Leave the pictures out and copy exactly the lines from the line containing "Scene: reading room" to the line containing "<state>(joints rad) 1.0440", both lines included.

◆ **Stored records**
##########
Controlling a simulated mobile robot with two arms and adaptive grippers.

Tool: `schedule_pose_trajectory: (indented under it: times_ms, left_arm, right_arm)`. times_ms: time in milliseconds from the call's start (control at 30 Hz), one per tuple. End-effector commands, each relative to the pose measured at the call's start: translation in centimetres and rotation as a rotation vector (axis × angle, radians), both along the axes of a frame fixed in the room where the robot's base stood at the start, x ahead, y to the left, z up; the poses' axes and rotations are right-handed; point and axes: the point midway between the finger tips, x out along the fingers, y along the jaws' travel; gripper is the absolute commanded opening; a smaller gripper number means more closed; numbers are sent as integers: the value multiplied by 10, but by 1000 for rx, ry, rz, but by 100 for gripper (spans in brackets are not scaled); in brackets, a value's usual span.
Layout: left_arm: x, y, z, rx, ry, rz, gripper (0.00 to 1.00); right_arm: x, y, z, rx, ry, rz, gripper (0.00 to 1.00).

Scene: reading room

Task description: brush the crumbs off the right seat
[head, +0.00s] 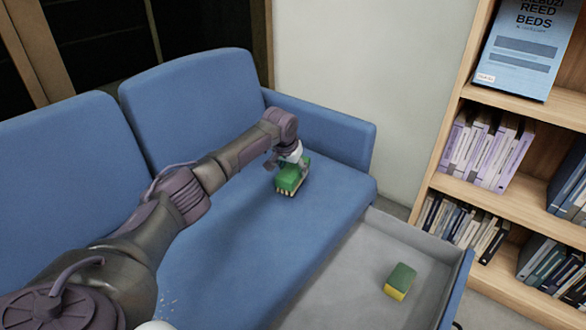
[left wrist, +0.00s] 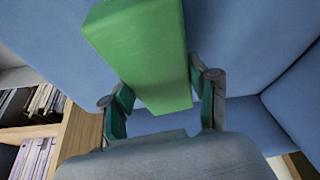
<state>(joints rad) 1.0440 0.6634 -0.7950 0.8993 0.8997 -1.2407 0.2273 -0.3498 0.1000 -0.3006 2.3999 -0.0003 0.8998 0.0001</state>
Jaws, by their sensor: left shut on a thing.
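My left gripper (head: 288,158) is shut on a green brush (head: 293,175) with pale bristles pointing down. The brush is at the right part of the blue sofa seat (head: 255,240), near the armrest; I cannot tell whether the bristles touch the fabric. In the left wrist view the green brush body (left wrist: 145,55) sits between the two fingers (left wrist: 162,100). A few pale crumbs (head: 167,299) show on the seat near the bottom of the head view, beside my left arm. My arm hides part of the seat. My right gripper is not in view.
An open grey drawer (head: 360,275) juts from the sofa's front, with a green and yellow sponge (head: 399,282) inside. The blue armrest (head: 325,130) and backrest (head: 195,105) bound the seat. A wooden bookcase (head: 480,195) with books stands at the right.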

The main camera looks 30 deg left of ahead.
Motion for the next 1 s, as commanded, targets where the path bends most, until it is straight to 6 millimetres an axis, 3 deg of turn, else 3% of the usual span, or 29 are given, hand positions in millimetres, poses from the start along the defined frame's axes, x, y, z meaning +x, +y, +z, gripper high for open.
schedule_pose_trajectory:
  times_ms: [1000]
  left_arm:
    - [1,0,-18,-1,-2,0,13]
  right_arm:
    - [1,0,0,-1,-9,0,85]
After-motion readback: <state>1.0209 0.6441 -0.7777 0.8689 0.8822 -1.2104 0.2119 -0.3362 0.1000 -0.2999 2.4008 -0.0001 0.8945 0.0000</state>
##########
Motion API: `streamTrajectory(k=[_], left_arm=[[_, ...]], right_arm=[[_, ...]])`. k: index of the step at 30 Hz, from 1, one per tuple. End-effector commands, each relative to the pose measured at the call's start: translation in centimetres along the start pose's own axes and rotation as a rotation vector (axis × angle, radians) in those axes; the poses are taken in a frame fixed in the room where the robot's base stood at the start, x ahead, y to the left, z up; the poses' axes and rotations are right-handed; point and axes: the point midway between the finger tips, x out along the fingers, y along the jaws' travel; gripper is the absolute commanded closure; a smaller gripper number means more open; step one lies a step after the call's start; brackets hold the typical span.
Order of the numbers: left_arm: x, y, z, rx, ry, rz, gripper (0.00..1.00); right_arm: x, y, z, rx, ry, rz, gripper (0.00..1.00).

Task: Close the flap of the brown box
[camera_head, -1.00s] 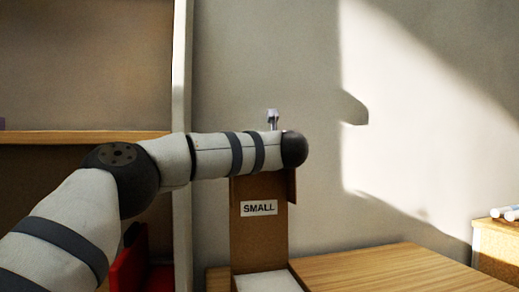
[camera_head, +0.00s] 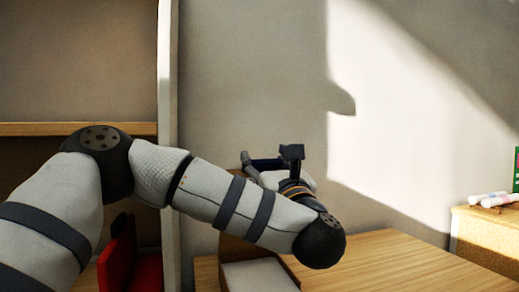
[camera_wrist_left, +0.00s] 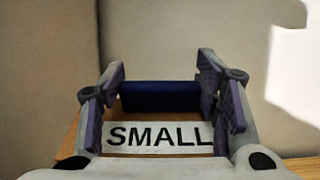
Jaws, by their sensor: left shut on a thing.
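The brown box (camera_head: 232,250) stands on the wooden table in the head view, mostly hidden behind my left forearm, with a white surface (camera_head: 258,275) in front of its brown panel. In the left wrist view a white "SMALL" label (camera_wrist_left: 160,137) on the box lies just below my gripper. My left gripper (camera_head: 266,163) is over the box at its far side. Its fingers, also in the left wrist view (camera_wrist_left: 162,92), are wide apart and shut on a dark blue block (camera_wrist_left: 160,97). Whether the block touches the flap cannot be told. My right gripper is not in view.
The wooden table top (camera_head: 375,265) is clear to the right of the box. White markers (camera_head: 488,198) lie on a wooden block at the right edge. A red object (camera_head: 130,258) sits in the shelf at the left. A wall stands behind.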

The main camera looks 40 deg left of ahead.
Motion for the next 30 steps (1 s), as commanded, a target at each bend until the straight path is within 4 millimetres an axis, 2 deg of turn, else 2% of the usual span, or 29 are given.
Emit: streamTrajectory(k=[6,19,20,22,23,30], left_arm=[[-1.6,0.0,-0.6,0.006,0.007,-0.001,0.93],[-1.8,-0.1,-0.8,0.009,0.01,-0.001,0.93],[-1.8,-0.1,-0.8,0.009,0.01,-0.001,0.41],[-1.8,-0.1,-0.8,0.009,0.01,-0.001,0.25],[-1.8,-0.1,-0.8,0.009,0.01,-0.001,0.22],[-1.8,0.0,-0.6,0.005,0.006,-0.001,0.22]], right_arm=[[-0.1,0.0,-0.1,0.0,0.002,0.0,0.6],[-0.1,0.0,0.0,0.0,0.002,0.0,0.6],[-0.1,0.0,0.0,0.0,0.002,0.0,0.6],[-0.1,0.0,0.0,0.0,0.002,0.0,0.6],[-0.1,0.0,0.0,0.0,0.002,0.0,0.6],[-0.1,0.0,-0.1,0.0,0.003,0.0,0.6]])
##########
◆ **Completed exercise**
Scene: reading room

Task description: brush the crumbs off the right seat
[head, +0.00s] 
[left wrist, +0.00s] 
<state>(joints rad) 1.0440 0.6634 -0.7950 0.8993 0.8997 -1.2407 0.2273 -0.3498 0.1000 -0.3006 2.3999 -0.0003 0.8998 0.0001</state>

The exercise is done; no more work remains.